«…è la Wanda!!!»
La vedevo passare dalle
finestre dell’ufficio: una signora piccola con un turbante,
guidata, quasi portata a spasso da un cane minuscolo. A quel richiamo
i colleghi si radunavano svelti per guardarla, lei, il simbolo stesso
del Varietà e di un mondo perduto.
Ancora le bastava solo
camminare per incantarci tutti.
«Lei recita, canta??»
«No, cammino. Vado
avanti e indietro per il palcoscenico, faccio la passerella, prendo
questo po’ po’ di applausi e credo di avere ragione io.»
Figlia di un palafreniere
di Umberto I°, ha una passione per il teatro che i genitori non
condividono. Loro avrebbero voluto che studiasse il violino. Così, a
16 anni sceglie la sua strada.
«…Quali studi ha
fatto?»
«Quelli che bastano per
andare avanti nella vita!»
È il 1923. Anna Maria
Menzio si presenta al teatro Eden, a Milano: capelli neri lunghi e
lisci, grandi occhi chiari già molto truccati, una ferma volontà di
recitare. Il suo aspetto ricorda una dea egizia, l’impresario ne
intuisce il talento, o almeno la personalità, e la fa debuttare
nella rivista Il vile pedone con il nome di Jole Anna Menzio.
In breve tempo Anna Maria
trasforma l’immagine del suo personaggio, i capelli diventano
platinati, si copre di cerone color ocra, caricando l’esotismo del
suo personaggio.
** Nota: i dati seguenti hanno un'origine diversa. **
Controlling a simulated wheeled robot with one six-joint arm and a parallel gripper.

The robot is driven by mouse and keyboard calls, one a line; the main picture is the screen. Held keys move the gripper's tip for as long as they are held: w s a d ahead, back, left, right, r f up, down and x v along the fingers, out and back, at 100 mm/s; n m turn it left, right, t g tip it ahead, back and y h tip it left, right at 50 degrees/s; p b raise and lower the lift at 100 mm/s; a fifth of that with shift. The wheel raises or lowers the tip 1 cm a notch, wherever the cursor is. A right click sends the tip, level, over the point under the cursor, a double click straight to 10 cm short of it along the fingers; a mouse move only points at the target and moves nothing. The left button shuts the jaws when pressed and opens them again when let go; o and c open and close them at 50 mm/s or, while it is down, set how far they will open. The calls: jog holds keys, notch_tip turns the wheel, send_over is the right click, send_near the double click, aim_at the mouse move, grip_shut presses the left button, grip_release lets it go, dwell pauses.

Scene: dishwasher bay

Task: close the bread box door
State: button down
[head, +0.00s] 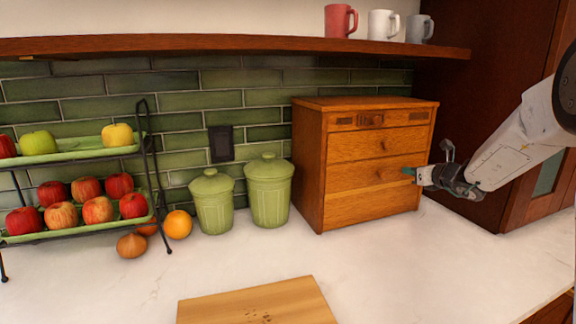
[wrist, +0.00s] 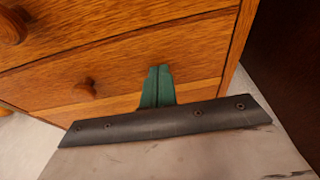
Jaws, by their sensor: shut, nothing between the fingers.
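The wooden bread box (head: 312,168) stands on the counter in the head view. Its front has several panels with round knobs, and the door front (head: 350,178) looks flush with the body, with no open gap visible. My gripper (head: 409,171) is at the right part of this front, just right of the lowest visible knob. In the wrist view, the green fingertips (wrist: 157,86) are together and empty, against or very close to the lower front panel (wrist: 120,75). A knob (wrist: 87,88) is left of them. I cannot tell whether they touch the wood.
Two green canisters (head: 268,190) stand left of the box. A fruit rack (head: 85,152) is further left, with an orange (head: 178,224) beside it. A cutting board (head: 255,304) lies in front. A shelf (head: 230,45) with mugs runs above. The right counter is clear.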

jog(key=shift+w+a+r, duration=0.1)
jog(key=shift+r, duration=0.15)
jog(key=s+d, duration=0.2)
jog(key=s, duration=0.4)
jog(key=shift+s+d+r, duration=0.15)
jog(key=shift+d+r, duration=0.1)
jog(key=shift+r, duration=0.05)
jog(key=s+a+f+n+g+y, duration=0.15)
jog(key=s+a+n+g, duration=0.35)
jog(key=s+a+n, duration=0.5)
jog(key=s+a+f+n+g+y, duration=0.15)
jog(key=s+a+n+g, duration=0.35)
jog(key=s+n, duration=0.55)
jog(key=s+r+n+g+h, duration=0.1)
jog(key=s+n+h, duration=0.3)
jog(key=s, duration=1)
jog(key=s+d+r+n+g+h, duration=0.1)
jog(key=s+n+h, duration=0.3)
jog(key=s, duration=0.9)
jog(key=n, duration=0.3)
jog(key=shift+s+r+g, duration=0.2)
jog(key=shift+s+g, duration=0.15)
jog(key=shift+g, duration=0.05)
Il suo nome d’arte diventa Osiris, Wanda Osiris…
L’autarchia fascista toglierà solo per un breve periodo una “s”
al suo nome (che diventa Osiri), nel tentativo di italianizzarlo.
Il primo vero trionfo è
agli inizi degli anni Trenta, all’Excelsior di Milano, accanto a
Totò ne Il piccolo caffè. Con la fama viene coniato per lei
un superlativo assoluto, fino ad allora riservato agli aggettivi:
diventa “la Wandissima”, regina del teatro di varietà. Le fa eco
una sola rivale, forse, Elena Giusti, ma la sua popolarità non ha
confronti in Italia e si misura alla pari di personaggi come
Mistinguette, Josephine Baker, Marlène Dietrich, Greta Garbo.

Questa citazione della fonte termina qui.